Corey Jamason

“[Jamason's playing of Bach displayed] the careful, due balance of objective detachment and lofty passion.”
—Los Angeles Times


Corey Jamason is a GRAMMY-nominated harpsichordist whose playing of Bach has been described in the Los Angeles Times as displaying "the careful, due balance of objective detachment and lofty passion." He joined the faculty of the San Francisco Conservatory in 2001, where he holds the school’s Distinguished Chair in Historical Performance and is professor of harpsichord.

Jamason appears frequently with American Bach Soloists, with whom he is principal keyboardist and co-director of the ABS Academy held each summer at the Conservatory. He has performed with a variety of ensembles including the San Francisco Symphony, Los Angeles Opera, Philharmonia Baroque Orchestra, Musica Angelica, Yale Spectrum, Musica Pacifica, El Mundo, and Camerata Pacifica for whom he directed a series of concerts for several years in Santa Barbara. 

Recordings include performances with American Bach Soloists, violinist Gilles Apap, El Mundo, and recorder player Astrid Andersson. He is a contributing author to the History of Performance, published in 2012 by Cambridge University Press. 

Born in New York City, Jamason has been fascinated with baroque music ever since he was a young piano student attempting to imitate Glenn Gould. Jamason received degrees in music from SUNY-Purchase, Yale University, and the Early Music Institute at Indiana University where he received a D.M. degree.


  • Baroque Ensemble, Director
  • Baroque Dance
  • Baroque/Jazz Improv
  • Continuo Playing
  • Introduction to Performance Practice
  • Performance Practice: Classical Era
  • Harpsichord Class


  • DM, Indiana University
  • MM, Yale University
  • BFA, State University of New York, Purchase


  • Theatre Comique
  • American Bach Soloists, 1999–Present
  • San Francisco Symphony
  • Philharmonia Baroque Orchestra
  • Los Angeles Opera
  • Musica Angelica
  • El Mundo

What is your hometown?

New York, NY

What are you passionate about outside of music?

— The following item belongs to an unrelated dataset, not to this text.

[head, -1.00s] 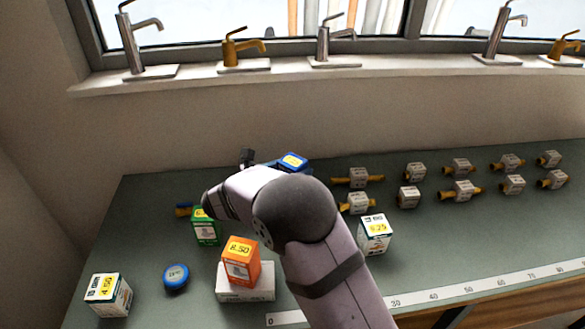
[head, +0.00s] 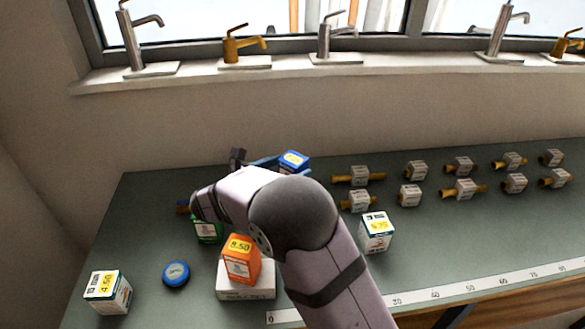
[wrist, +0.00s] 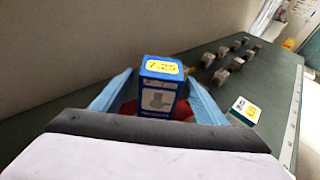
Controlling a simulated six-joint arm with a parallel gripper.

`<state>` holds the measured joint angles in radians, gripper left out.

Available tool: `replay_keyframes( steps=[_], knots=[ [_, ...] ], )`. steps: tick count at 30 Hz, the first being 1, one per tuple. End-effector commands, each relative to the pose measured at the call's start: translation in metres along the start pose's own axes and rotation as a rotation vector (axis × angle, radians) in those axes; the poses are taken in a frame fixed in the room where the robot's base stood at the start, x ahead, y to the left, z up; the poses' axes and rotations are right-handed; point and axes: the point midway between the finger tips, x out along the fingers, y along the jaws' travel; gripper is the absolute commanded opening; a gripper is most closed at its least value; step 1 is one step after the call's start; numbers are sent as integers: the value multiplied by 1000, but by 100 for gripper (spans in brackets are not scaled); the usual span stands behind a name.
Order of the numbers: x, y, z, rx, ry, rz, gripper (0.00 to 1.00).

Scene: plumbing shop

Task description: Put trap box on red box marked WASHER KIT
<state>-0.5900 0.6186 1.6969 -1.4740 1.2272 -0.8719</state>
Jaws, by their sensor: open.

Politics, reading fiction and poetry, and travel.

Who were your major teachers?

Richard Rephann at the Yale School of Music, Elisabeth Wright at Indiana University, and Anthony Newman at SUNY Purchase.

What was a turning point in your career?

Discovering Bach cantatas and other vocal works on period instruments while an undergraduate piano major. This led to the harpsichord and a life-long adventure and fascination with continuo playing and historically informed performance.

What is your daily practice routine?

Ideally, an hour of warm-up early in the morning, a break, followed by several two-hour sessions separated by breaks in between for the remainder of the day.

If you could play only three composers for the rest of your life, who would they be?

A difficult choice…but likely J.S. Bach, François Couperin, and Mozart.

From a music history perspective, what year and city are most important to you?

1730s, Leipzig.

What are your academic publications?

The Performer and the Composer, The Cambridge History of Musical Performance, 2012; and currently working on an article on late 19th century musical theatre performance practice for Oxford Handbooks Online.

What recordings can we hear you on?

1685 and the Art of Ian Howel, American Bach Soloists

Die höfische Blockflöte, Cornetto-Verlag

The Kingdoms of Castille, Sono Luminus

What Artemisia Heard, Sono Luminus

What is your unrealized project?

Currently working on several recording projects including The Goldberg Variations.